Hay Constitución porque hay nación, y viceversa
Uno de los conceptos filosóficos más enigmáticos es el de "causa sui", que Spinoza aplica a Dios (un Dios que también es Naturaleza o Sustancia) al comienzo de su Ética: Dios es causa de sí mismo, es decir, es la causa que se origina a sí misma antes de causar todo lo demás. En el terreno constitucional se produce a su vez un fenómeno parecido, puesto que en el preámbulo de la Carta Magna leemos que "la nación española, deseando establecer la justicia, la libertad y la seguridad y promover el bien de cuantos la integran, en uso de su soberanía, proclama su voluntad de garantizar la convivencia democrática dentro de la Constitución... etcétera". Y el artículo segundo establece: "La Constitución se fundamenta en la indisoluble unidad de la nación española, patria común e indivisible de todos los españoles, y reconoce y garantiza el derecho a la autonomía de las nacionalidades y regiones que la integran y la solidaridad entre todas ellas". Es decir, la nación española proclama la Constitución, pero a su vez queda establecida en su unidad y en su pluralismo autonómico por el propio texto de ésta.

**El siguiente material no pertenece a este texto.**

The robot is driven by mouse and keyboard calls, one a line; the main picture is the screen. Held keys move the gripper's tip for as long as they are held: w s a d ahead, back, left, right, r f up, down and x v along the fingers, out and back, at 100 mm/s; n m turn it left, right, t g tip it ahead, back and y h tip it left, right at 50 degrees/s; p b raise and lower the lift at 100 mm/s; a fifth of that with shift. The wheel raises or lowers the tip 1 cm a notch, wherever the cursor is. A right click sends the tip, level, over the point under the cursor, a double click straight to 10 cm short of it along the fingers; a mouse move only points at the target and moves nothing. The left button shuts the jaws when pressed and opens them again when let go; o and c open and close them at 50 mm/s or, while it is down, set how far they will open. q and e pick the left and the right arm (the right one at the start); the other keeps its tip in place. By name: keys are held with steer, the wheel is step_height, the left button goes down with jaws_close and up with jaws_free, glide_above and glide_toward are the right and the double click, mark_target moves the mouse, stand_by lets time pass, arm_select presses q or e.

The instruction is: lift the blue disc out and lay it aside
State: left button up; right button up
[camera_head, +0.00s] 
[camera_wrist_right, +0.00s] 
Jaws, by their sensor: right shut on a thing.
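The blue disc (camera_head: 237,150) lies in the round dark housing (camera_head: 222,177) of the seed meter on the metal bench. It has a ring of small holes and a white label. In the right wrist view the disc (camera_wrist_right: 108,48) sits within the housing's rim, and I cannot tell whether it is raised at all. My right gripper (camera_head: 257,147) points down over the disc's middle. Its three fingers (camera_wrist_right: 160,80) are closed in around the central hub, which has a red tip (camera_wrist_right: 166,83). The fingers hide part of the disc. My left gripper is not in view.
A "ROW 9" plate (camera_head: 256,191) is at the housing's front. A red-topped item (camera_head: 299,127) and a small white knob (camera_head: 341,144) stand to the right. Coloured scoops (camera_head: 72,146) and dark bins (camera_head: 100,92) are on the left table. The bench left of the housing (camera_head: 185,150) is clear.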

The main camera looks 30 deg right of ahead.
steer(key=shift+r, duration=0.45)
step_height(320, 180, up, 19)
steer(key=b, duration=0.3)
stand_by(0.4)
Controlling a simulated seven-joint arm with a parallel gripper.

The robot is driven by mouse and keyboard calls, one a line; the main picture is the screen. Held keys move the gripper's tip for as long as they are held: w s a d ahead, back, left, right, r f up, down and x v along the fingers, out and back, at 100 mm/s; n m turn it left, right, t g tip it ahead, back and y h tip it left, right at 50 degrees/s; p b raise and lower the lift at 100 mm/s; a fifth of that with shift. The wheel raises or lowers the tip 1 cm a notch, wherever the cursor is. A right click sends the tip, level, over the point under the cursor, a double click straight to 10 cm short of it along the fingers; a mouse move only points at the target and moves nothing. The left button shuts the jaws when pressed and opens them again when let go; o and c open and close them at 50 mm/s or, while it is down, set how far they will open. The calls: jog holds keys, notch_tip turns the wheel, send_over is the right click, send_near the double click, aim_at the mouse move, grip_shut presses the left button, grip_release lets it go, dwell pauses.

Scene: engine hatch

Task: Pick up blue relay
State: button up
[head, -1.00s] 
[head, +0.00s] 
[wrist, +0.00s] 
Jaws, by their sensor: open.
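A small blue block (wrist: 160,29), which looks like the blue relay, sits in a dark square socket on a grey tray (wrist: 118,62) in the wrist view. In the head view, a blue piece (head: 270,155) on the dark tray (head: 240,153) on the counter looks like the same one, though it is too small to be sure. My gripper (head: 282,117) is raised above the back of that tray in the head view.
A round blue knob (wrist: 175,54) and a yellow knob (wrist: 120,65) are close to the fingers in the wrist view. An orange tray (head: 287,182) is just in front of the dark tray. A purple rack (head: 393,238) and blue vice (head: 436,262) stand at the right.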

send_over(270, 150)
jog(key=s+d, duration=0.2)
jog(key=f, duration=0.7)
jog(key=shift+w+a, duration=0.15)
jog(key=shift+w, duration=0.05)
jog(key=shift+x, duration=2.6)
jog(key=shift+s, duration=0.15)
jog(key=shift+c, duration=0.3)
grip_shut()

La nación se constituye como Estado de derecho y a la par la Constitución revela y explicita lo que la nación española va a ser en cuanto nación, más allá de la tierra, de la genealogía, de la divergencia de intereses privados y de las rencillas ancestrales. Es decir, hay Constitución porque hay nación, pero la nación misma ya no será sino lo que el acuerdo constitucional establece que sea. A partir de 1978, cuanto cuestione o se oponga a la Constitución en España será "nacionalismo", bien porque niegue el pluralismo autonómico y solidario, bien porque rechace la unidad. Y quienes no se sientan "nacionalistas" no pueden ser sino "constitucionalistas", por mucho que la primera calificación enorgullezca a bastantes románticos de buena fe y la segunda desagrade a varios profesores de colmillo retorcido.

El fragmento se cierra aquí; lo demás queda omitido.